• **AIM**: Every line from the first one to the line containing "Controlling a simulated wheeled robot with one" should be echoed exactly; leave out the rest.
────
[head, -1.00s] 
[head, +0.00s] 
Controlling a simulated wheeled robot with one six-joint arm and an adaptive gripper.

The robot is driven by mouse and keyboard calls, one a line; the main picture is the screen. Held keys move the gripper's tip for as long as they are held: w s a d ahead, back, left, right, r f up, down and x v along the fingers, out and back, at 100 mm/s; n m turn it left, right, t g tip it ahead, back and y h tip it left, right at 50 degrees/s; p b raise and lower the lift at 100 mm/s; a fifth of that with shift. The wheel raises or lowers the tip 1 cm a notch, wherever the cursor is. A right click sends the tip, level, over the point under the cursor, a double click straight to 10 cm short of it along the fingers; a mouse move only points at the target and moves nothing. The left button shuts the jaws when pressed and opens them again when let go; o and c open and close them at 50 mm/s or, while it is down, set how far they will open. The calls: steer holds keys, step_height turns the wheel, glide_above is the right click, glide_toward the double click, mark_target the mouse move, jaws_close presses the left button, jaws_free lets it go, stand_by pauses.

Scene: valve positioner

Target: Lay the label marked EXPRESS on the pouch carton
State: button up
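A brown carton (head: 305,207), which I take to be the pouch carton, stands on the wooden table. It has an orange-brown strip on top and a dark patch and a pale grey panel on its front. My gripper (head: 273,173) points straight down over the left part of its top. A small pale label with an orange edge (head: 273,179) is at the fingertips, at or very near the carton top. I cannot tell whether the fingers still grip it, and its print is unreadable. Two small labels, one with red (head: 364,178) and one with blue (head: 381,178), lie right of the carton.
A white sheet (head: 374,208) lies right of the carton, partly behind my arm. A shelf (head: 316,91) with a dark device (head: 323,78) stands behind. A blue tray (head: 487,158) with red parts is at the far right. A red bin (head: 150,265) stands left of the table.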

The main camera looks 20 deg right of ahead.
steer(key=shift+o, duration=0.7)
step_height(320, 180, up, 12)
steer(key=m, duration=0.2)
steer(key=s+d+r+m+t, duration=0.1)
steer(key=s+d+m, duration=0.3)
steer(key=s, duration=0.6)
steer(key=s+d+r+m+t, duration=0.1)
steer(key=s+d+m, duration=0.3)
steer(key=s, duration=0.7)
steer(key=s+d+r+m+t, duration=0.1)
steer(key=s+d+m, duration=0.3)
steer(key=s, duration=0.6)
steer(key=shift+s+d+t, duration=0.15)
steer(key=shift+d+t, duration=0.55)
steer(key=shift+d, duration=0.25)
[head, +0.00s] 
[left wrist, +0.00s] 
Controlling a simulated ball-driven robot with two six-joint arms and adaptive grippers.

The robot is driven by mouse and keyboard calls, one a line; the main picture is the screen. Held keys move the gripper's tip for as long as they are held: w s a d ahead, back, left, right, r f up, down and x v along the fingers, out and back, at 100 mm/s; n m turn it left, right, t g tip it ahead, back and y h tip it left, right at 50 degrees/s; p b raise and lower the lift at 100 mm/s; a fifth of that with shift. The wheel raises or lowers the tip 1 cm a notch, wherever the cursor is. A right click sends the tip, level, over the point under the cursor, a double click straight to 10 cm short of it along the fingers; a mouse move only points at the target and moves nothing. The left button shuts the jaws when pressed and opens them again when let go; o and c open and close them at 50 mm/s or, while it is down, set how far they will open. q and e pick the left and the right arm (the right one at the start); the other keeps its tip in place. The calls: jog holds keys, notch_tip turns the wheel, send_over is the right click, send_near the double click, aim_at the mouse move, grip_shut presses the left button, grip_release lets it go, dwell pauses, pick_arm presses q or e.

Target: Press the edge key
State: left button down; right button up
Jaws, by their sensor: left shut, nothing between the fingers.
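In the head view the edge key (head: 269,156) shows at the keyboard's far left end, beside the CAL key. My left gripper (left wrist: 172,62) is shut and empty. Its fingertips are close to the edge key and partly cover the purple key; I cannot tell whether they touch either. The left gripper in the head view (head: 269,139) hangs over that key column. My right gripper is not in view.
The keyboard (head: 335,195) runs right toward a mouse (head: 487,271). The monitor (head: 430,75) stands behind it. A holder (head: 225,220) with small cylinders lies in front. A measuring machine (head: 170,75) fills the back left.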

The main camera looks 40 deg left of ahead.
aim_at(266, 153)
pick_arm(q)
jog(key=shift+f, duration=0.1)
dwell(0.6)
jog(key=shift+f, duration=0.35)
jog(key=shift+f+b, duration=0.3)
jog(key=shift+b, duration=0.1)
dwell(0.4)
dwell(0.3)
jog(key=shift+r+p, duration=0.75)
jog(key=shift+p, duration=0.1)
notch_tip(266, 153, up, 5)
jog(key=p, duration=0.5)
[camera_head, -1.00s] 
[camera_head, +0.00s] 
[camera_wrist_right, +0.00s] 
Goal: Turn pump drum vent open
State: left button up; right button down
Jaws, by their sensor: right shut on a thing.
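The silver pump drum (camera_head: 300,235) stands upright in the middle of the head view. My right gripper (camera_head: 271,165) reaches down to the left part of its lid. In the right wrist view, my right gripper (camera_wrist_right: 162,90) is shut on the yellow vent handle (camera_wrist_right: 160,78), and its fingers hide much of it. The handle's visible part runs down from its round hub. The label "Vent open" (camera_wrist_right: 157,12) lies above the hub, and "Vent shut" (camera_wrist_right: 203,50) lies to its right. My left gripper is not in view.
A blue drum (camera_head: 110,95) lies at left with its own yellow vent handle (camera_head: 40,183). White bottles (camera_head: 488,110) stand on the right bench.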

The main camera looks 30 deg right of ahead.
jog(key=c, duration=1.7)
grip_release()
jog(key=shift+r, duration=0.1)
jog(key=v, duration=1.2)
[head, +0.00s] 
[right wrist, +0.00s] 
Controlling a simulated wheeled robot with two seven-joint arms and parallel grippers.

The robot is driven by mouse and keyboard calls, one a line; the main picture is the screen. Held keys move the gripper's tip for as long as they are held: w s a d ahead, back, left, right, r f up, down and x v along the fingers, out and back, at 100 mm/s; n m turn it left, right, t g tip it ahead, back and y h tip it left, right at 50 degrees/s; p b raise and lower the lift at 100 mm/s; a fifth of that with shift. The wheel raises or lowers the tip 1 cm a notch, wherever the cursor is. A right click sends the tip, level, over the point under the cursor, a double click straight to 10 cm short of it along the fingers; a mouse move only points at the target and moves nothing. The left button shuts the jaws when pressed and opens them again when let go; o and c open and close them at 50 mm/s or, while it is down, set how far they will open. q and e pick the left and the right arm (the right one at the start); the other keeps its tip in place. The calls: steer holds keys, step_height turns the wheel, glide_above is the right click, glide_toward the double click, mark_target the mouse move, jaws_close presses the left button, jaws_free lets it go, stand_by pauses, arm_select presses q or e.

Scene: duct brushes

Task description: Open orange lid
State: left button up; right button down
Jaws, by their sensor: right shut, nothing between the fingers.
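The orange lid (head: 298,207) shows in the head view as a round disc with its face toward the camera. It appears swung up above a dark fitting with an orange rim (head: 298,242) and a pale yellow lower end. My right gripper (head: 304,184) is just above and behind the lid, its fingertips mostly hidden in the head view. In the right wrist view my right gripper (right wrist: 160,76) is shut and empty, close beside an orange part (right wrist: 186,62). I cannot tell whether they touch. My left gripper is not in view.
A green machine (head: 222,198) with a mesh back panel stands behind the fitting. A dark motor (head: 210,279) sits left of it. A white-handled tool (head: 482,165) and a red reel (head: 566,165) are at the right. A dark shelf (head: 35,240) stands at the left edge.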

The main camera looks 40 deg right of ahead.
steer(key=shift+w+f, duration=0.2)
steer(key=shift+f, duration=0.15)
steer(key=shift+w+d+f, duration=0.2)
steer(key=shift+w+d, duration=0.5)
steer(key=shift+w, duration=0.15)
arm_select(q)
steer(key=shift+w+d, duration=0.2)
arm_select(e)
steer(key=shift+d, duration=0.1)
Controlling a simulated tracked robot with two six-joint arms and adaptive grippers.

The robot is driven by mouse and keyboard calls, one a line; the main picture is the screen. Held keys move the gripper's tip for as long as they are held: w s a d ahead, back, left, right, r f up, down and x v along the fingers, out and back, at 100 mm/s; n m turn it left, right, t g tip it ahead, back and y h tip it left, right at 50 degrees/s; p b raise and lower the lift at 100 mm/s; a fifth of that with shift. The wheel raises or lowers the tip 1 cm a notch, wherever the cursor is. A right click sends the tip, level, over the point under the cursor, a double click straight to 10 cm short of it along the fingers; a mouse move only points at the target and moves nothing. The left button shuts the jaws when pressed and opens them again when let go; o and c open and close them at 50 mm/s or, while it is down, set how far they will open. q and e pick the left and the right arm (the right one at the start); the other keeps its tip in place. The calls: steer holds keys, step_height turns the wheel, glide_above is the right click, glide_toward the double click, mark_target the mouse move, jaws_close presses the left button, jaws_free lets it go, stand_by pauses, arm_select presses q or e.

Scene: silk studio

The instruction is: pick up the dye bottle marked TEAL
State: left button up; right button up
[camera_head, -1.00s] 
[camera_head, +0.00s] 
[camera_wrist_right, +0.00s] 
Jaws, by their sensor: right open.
────
• **RESPONSE TO THIS EXERCISE**:
[head, -1.00s] 
[head, +0.00s] 
Controlling a simulated wheeled robot with one six-joint arm and an adaptive gripper.

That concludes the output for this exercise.